Der Verhandlungsführer der Länder hat drei Tage und Nächte mit Verdi-Chef Frank Bsirske an einem Tarifpaket gebastelt, in dem viele Wünsche und Sonderinteressen unterzubringen waren: Nicht nur mehr Geld für alle, sondern auch höhere Anfangsgehälter für Berufseinsteiger und bestimmte Beschäftigtengruppen in sogenannten Mangelberufen. Oder weil diese Gruppen – vor allem Erzieherinnen und angestellte Lehrer – sich besonders eifrig an Warnstreiks beteiligt haben und dafür belohnt werden wollen.

Das Bsirske-Kollatz-Paket kostet allein Berlin knapp 1,7 Milliarden Euro im Jahr, ungefähr gleichmäßig verteilt auf Angestellte und Beamte. Allein 150 Millionen Euro davon bekommen die Beschäftigten im Sozial- und Erziehungsdienst. Weil sie es wert sind, wie die Gewerkschaften meinen.

Die Gesellschaft hat in den vergangenen Jahren insgesamt einen anderen Blick auf den öffentlichen Dienst und den Wert der Arbeit bekommen. Nach Privatisierungen und massivem Stellenabbau hat sich seit 2008 der Trend gedreht. Heute arbeiten rund 4,7 Millionen Menschen im Bereich der öffentlichen Daseinsvorsorge für Bund, Kommunen und Länder.

Allein in Berlin wurden seit 2017 fast 10.000 Arbeitskräfte zusätzlich eingestellt. Bislang war das kein finanzielles Problem, denn seit 2015 erzielt die wachsende Stadt Haushaltsüberschüsse. Aber auf dem zunehmend engen Arbeitsmarkt gehen Kollatz’ Argumente für den Staat als Arbeitgeber zunehmend ins Leere: Teilzeitmöglichkeiten, Arbeitsplatzsicherheit und Vereinbarung von Familie und Beruf gibt es inzwischen auch in der privaten Wirtschaft.
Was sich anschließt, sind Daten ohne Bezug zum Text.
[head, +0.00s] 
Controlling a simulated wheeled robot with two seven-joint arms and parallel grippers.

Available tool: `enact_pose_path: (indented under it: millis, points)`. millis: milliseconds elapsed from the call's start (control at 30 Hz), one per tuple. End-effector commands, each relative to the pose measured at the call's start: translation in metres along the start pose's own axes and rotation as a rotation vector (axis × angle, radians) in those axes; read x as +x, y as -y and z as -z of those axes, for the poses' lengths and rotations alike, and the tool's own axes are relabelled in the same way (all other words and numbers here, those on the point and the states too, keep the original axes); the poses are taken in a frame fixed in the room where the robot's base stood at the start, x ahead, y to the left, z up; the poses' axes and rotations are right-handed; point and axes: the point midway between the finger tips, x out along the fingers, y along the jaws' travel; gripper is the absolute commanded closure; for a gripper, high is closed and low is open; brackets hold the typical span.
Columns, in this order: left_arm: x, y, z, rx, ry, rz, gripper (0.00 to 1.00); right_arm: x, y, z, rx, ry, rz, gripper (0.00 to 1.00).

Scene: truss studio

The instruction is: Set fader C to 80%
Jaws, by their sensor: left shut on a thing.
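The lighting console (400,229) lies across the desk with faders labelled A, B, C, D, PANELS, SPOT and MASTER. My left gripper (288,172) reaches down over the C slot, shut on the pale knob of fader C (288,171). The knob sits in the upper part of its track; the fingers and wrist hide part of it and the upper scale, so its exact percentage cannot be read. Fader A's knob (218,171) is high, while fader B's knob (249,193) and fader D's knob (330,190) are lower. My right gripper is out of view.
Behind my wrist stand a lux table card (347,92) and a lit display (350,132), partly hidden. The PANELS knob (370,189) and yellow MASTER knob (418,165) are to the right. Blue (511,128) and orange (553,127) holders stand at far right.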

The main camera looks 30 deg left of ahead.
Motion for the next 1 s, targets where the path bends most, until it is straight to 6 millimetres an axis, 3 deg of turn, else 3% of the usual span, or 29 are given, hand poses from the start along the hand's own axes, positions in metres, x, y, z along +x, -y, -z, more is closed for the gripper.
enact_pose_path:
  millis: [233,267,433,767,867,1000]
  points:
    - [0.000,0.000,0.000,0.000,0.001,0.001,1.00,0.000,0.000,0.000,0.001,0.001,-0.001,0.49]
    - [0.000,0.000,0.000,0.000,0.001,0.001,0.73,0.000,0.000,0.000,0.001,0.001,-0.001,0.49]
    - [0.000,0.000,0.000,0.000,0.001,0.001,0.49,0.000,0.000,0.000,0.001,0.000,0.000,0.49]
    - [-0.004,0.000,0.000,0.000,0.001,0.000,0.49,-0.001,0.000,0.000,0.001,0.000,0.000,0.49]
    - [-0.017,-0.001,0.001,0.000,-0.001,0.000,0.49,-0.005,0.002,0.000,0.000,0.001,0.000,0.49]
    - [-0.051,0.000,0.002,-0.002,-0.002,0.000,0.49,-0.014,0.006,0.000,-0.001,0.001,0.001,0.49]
Und mehr Geld sowieso.

Noch immer steigen die Gehälter langsamer als in der Wirtschaft

Seit 2000 sind die Tarifeinkommen im öffentlichen Dienst der Länder um 48,4 Prozent gestiegen, in der Wirtschaft insgesamt aber um 52,8 Prozent. In den exportstarken Industrien sogar um mehr als 60 Prozent. Diesen Rückstand holen die Länder mit einem saftigen Abschluss nicht auf. Und doch erhöht der Potsdamer Kompromiss die Attraktivität vieler Berufe, deren Relevanz für die Gesellschaft sich bislang nicht in der Vergütung zeigt. Künftig gibt es für Pflegerinnen und Erzieher einige hundert Euro extra, und die Zulage für angestellte Lehrer steigt von 30 auf 105 Euro. Ob das den Trend zur Verbeamtung von Lehrern stoppen kann, ist indes zweifelhaft.
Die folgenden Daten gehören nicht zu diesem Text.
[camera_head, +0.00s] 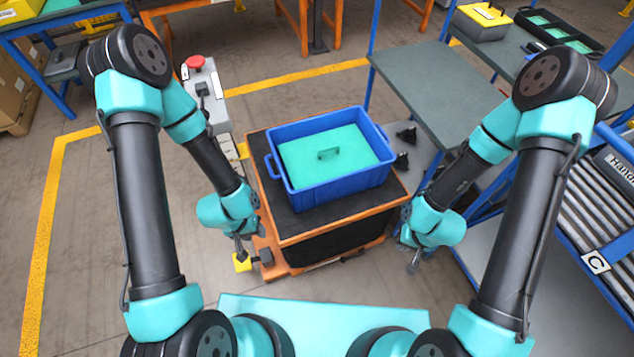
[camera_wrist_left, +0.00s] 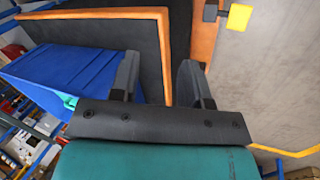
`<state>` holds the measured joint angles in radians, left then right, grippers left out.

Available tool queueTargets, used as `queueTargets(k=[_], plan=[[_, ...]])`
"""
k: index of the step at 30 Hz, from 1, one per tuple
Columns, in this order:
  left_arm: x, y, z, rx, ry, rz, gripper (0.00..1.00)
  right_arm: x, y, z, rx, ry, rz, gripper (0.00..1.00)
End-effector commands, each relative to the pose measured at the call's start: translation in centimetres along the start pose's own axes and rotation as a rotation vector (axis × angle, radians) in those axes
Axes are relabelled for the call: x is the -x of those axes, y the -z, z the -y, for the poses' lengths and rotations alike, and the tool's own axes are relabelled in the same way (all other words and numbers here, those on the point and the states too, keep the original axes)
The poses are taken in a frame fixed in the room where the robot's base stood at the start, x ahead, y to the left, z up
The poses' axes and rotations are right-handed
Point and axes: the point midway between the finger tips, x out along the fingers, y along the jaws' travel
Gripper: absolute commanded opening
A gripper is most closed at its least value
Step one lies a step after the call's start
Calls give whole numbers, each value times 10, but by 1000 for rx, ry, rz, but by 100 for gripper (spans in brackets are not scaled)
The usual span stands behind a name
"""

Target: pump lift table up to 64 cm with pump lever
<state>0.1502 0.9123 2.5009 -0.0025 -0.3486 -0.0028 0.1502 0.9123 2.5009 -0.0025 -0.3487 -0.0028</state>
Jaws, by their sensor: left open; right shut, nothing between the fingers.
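The lift table (camera_head: 290,222), with a black top and orange frame, stands in the middle. A yellow pad (camera_head: 242,263) on a short dark bar, seemingly the pump lever, sticks out at its near left corner; it also shows in the left wrist view (camera_wrist_left: 239,17). My left gripper (camera_head: 241,252) is open and empty, just above the pad in the head view; I cannot tell whether they touch. The left wrist view shows its fingers (camera_wrist_left: 160,82) apart, with the pad beyond them. My right gripper (camera_head: 413,267) is shut and empty, right of the table.
A grey post with a red button (camera_head: 195,62) stands behind left. A grey workbench (camera_head: 440,90) and a roller conveyor (camera_head: 590,215) are at right.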

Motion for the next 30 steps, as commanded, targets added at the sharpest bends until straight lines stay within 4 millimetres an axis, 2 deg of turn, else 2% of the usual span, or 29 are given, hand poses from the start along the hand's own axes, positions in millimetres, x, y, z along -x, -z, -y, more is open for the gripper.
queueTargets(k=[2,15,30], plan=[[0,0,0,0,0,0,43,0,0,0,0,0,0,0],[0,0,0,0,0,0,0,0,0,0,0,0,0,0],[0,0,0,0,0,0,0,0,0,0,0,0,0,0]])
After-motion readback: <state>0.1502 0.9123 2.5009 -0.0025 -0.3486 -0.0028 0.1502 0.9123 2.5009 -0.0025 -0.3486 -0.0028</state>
Frank Bsirske hat Tarifgeschichte geschrieben, als er sich 2005 der Reform des öffentlichen Tarifrechts, der Abschaffung des verstaubten BAT, nicht verweigerte. Damals waren die Zeiten hart für die Gewerkschaften, die Einkommen im öffentlichen Dienst stagnierten oder fielen sogar.

Mit dem Potsdamer Abschluss hat Bsirske seine letzte große Tarifauseinandersetzung bestanden. Im Herbst geht der Verdi-Vorsitzende in Rente. Sein Nachfolger Frank Werneke hat dann zwei Jahre Zeit, um sich auf den ersten Tarifkonflikt mit den Ländern vorzubereiten. Auch ein Vorteil der langen Vertragslaufzeit.